[What the task requires]
Without the pictures, output the lines of the material from the very first through the one that holds "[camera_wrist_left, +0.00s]".

(Robot task records)
= = = = = = =
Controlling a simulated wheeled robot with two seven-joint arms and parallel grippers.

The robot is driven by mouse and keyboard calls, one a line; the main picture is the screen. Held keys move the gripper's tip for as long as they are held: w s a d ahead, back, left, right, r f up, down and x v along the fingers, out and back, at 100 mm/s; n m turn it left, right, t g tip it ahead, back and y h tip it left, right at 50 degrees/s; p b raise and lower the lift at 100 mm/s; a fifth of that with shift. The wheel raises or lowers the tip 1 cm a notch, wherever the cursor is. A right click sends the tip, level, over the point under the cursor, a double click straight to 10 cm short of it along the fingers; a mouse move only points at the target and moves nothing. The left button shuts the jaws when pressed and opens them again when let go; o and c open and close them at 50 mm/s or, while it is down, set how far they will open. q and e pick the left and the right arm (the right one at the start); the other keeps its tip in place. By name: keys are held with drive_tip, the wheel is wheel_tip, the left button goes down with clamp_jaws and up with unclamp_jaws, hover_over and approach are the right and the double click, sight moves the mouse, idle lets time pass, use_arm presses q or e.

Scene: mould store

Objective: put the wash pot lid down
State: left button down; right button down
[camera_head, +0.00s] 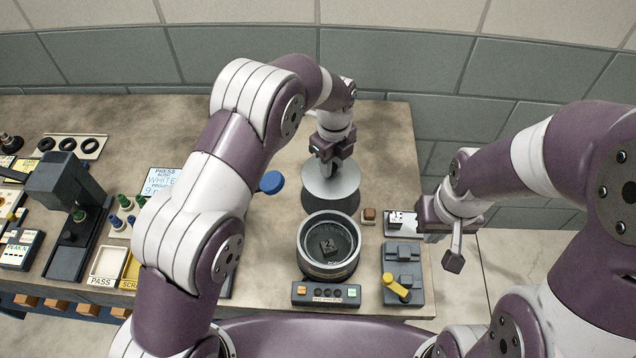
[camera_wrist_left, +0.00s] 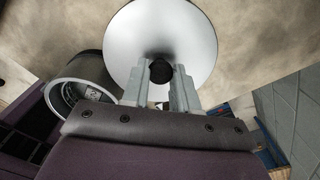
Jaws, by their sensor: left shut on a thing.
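The wash pot lid (camera_head: 344,188) is a pale metal disc held by its dark knob (camera_wrist_left: 161,71). My left gripper (camera_head: 326,166) is shut on that knob; in the left wrist view the fingers (camera_wrist_left: 160,88) stand on either side of it. The lid looks level, behind the open wash pot (camera_head: 304,252). A dark round shape (camera_head: 331,206) shows under the lid; I cannot tell whether it is a stand or shadow, or whether the lid touches it. The pot, also in the left wrist view (camera_wrist_left: 66,82), holds a dark block. My right gripper (camera_head: 447,238) is right of the pot; its opening is unclear.
A button panel (camera_head: 326,294) stands in front of the pot. A grey fixture with a yellow handle (camera_head: 396,287) and a small brown block (camera_head: 368,215) are to its right. A blue round knob (camera_head: 271,182) is left of the lid. The table's back right is clear.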

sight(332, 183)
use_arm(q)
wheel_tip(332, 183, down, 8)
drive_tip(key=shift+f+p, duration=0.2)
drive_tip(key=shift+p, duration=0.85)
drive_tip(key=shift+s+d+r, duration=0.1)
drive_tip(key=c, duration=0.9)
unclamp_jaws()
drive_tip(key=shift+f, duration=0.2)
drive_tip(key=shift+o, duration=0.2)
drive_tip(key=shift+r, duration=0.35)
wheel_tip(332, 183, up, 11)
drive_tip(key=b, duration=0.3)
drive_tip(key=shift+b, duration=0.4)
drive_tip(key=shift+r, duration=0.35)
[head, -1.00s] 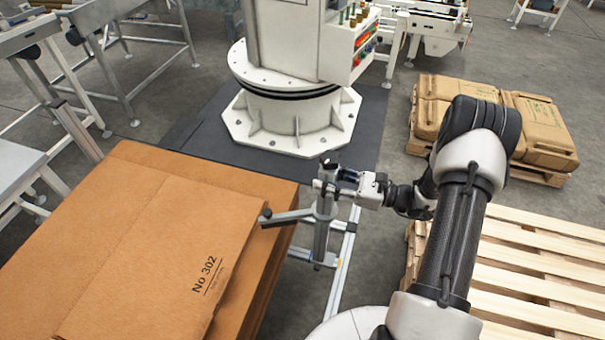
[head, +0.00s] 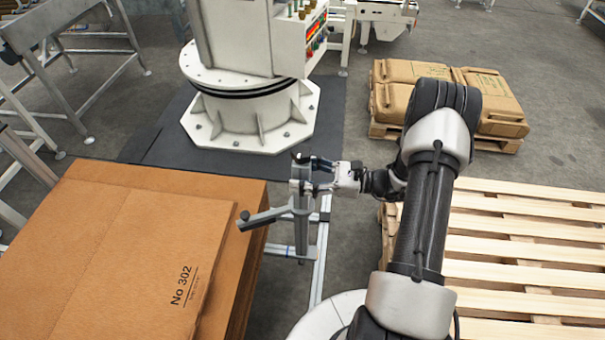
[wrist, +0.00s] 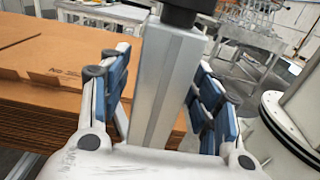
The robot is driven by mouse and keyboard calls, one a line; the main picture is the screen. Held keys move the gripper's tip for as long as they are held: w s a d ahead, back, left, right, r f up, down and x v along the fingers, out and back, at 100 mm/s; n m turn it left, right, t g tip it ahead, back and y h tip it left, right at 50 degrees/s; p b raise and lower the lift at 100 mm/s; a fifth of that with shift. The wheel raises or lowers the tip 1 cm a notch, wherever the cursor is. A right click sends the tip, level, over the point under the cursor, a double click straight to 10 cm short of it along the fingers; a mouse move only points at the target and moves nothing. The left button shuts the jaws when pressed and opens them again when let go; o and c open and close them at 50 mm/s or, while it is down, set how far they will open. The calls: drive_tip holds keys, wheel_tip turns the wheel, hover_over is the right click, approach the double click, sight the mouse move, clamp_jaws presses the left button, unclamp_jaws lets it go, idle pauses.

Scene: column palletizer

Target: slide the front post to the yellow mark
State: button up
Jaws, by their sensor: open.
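The front post (head: 301,226) is a grey upright metal post with a dark cap and a side bar reaching left toward the cardboard stack. It stands on a light metal rail (head: 319,262) on the floor. My gripper (head: 308,170) is at the post's upper part. In the wrist view the post (wrist: 168,85) stands between the blue-padded fingers of my gripper (wrist: 168,103). The fingers are open, one on each side, with a visible gap on the right; contact on the left is unclear. I cannot make out a yellow mark in either view.
A stack of brown cardboard (head: 120,255) lies close left of the post. An empty wooden pallet (head: 510,255) is at right, and a pallet of brown sacks (head: 450,90) is behind it. The white palletizer base (head: 250,110) stands behind the post on a dark mat.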

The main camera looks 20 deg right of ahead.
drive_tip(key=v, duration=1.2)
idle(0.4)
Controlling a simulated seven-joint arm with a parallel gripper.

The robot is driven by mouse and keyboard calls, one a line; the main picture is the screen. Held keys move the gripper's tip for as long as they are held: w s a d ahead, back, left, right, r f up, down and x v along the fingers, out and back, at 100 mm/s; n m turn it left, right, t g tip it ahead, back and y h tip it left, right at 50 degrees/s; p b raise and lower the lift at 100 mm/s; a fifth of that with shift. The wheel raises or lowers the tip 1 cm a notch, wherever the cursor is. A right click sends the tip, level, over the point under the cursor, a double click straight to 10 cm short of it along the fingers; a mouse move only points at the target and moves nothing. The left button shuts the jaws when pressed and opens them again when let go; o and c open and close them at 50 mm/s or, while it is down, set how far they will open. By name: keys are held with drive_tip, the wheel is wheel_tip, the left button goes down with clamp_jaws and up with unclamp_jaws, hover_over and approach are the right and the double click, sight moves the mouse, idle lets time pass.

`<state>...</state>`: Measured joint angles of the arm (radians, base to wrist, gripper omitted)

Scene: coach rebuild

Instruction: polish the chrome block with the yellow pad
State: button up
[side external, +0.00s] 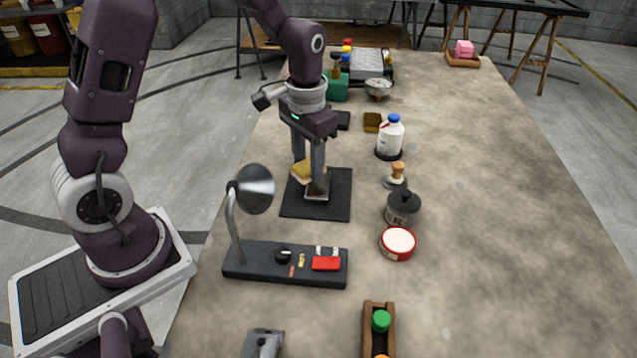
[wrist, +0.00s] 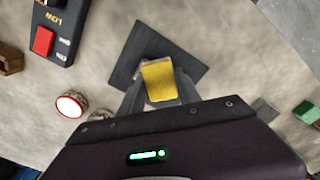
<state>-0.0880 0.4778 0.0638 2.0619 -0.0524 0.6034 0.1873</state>
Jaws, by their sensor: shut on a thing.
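My gripper (side external: 308,172) is over the black mat (side external: 335,208), fingers pointing down. It is shut on the yellow pad (side external: 300,171), which sits tilted between the fingers. In the wrist view the yellow pad (wrist: 159,81) lies between the fingertips, above the dark mat (wrist: 130,62). A small pale, shiny piece that looks like the chrome block (side external: 315,191) shows low at the fingertips on the mat. It is mostly hidden by the pad and finger, so I cannot tell whether the pad touches it.
A lamp (side external: 256,190) on a black control base (side external: 240,262) stands in front of the mat. To the right are a red-rimmed tin (side external: 397,243), a dark jar (side external: 403,210), a wooden-handled stamp (side external: 397,173) and a white bottle (side external: 390,138). The table's right side is clear.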

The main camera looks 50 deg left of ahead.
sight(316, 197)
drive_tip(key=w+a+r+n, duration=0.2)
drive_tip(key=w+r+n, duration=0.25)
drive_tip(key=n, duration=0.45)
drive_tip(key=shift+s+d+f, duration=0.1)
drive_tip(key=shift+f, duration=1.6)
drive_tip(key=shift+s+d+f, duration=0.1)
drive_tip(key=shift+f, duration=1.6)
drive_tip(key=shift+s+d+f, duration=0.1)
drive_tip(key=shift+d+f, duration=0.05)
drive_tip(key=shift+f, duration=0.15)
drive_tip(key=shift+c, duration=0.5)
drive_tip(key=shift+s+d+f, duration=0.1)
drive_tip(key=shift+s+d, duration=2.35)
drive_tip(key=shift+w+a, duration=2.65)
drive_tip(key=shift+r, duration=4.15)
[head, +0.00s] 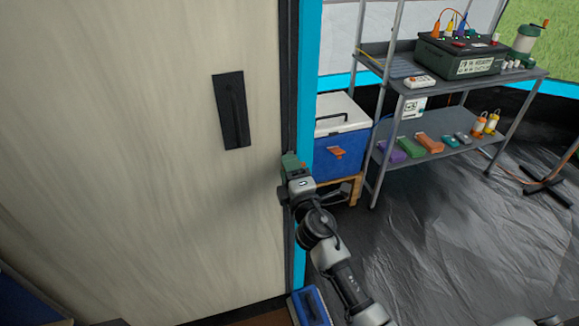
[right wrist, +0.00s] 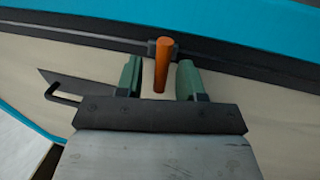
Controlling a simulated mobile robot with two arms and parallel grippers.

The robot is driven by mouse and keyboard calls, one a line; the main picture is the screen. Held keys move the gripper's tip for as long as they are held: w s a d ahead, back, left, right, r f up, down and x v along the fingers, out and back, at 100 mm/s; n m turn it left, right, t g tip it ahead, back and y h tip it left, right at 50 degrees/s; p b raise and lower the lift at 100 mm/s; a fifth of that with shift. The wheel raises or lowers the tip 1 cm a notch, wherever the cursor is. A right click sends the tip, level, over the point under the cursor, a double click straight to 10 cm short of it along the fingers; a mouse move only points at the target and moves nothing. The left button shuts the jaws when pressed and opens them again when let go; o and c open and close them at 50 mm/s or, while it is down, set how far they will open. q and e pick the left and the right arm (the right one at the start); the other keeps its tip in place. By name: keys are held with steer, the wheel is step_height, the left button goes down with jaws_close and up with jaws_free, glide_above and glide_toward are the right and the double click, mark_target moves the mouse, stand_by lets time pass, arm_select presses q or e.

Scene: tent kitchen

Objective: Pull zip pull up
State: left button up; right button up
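The zip pull (right wrist: 164,66) is an orange cylinder on a dark slider, on the dark zip strip (right wrist: 90,42) in the right wrist view. My right gripper (right wrist: 160,80) has its green fingers apart, one on each side of the zip pull, with gaps visible between. In the head view my right gripper (head: 292,163) is at the zip strip (head: 286,90) beside the bright blue frame, and it hides the zip pull there. The beige tent panel (head: 130,150) fills the left. My left gripper is not in view.
A dark handle plate (head: 231,110) is on the panel, left of the gripper. Beyond the blue frame stand a blue and white cooler (head: 338,145) and a metal shelf (head: 440,150) with several items. The dark floor (head: 450,240) at right is mostly clear.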

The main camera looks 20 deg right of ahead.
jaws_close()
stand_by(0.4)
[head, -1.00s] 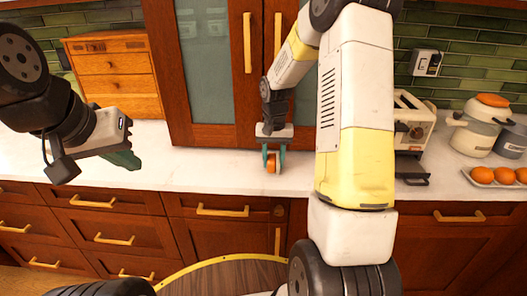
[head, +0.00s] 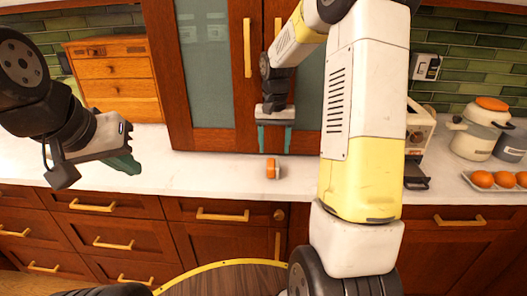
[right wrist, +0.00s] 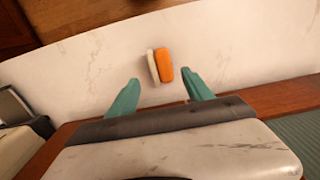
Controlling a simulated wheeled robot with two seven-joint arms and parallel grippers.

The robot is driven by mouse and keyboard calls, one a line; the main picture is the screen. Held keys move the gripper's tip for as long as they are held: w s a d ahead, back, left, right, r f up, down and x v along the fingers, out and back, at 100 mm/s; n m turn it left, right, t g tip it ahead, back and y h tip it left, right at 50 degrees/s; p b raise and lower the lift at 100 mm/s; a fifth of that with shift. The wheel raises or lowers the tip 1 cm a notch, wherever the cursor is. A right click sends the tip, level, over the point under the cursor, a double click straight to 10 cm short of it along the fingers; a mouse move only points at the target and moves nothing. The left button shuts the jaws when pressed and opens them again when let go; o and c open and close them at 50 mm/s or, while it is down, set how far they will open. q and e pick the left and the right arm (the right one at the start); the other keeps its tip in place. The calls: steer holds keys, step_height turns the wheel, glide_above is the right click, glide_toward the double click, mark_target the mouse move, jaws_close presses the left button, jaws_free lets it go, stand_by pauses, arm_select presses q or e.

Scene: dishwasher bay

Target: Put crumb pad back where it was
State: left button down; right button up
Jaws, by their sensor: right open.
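The crumb pad, as I take it, is the small orange and white block (head: 272,168) on the white counter, in front of the tall cabinet. In the right wrist view it shows as an orange strip against a pale strip (right wrist: 163,66), standing free on the counter. My right gripper (head: 274,152) is open and empty, just above and behind the block. Its two teal fingertips (right wrist: 160,83) are apart from the block. My left gripper (head: 128,164) hangs over the counter at the left, away from the block; its finger gap is not clear.
A toaster (head: 418,132) stands right of my right arm, partly hidden by it. A pot with an orange lid (head: 480,135) and a tray with several orange eggs (head: 480,180) are further right. A wooden drawer box (head: 115,80) stands at the back left. The counter left of the block is clear.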

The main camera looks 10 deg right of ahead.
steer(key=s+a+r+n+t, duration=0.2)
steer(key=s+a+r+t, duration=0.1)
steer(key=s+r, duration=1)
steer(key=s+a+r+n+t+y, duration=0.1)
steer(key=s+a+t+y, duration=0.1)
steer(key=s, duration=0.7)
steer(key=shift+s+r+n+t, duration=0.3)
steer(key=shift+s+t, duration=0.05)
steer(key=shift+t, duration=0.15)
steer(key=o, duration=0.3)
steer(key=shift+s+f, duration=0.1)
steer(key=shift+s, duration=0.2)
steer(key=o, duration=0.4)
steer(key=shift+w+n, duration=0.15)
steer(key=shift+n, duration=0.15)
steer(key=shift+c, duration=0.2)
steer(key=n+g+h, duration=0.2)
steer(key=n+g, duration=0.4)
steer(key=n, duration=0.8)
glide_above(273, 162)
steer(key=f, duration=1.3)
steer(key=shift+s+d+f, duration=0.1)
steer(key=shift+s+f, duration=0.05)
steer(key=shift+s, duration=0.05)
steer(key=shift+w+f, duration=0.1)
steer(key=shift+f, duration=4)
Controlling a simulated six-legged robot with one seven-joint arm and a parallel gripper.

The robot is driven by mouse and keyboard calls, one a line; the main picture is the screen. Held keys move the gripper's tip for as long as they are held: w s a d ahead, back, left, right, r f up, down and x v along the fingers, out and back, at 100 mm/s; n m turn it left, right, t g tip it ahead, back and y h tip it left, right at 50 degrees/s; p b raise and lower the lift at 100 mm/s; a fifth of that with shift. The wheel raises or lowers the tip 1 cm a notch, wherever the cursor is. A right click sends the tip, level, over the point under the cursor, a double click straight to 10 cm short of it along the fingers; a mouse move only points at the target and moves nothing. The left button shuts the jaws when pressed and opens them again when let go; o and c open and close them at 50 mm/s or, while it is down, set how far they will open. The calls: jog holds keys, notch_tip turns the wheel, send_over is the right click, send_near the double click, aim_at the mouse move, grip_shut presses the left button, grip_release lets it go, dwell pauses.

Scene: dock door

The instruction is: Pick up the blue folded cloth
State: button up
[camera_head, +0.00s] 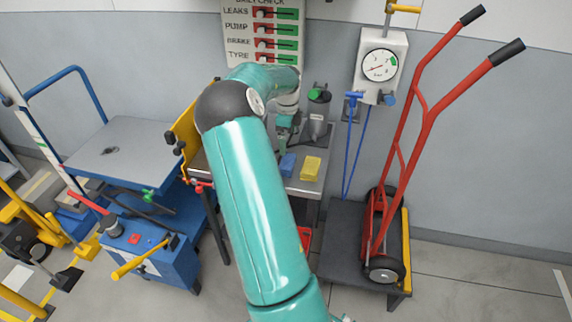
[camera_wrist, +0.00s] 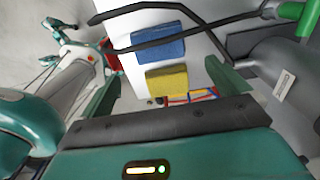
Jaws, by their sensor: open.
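The blue folded cloth (camera_head: 288,164) lies flat on a grey bench top (camera_head: 306,187), left of a yellow folded cloth (camera_head: 310,168). In the wrist view the blue cloth (camera_wrist: 158,43) lies above the yellow cloth (camera_wrist: 167,81), with a small gap between them. My gripper (camera_head: 284,139) is over the bench, behind the blue cloth in the head view and apart from it. It is open and empty. Its teal fingers show at both sides in the wrist view, and the yellow cloth shows between them. My arm hides part of the bench.
A grey canister with a green top (camera_head: 318,112) stands at the back of the bench. A yellow panel (camera_head: 186,127) rises at its left. A blue lift cart (camera_head: 125,155) is at left. Checklist board (camera_head: 262,30) hangs behind.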

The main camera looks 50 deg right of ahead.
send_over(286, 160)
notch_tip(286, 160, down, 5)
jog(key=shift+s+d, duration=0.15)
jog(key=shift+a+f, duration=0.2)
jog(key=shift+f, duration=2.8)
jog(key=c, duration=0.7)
= = = = = = =
[Task response]
Controlling a simulated wheeled robot with two seven-joint arms and parallel grippers.

The robot is driven by mouse and keyboard calls, one a line; the main picture is the screen. Held keys move the gripper's tip for as long as they are held: w s a d ahead, back, left, right, r f up, down and x v along the fingers, out and back, at 100 mm/s; n m turn it left, right, t g tip it ahead, back and y h tip it left, right at 50 degrees/s; p b raise and lower the lift at 100 mm/s; a fifth of that with shift. The wheel raises or lowers the tip 1 cm a notch, wherever the cursor is. A right click sends the tip, level, over the point under the cursor, a double click straight to 10 cm short of it along the fingers; a mouse move only points at the target and moves nothing. The left button shuts the jaws when pressed and opens them again when let go; o and c open and close them at 50 mm/s or, while it is down, set how far they will open. q and e pick the left and the right arm (the right one at the start); the other keeps its tip in place. By name: keys are held with drive_tip, the wheel is wheel_tip, the left button goes down with clamp_jaws and up with unclamp_jaws, hover_over and approach are the right and the double click, sight moves the mouse, idle lets time pass, use_arm presses q or e.

Scene: mould store

Objective: put the wash pot lid down
State: left button down; right button down
[camera_head, +0.00s] 
[camera_wrist_left, +0.00s] 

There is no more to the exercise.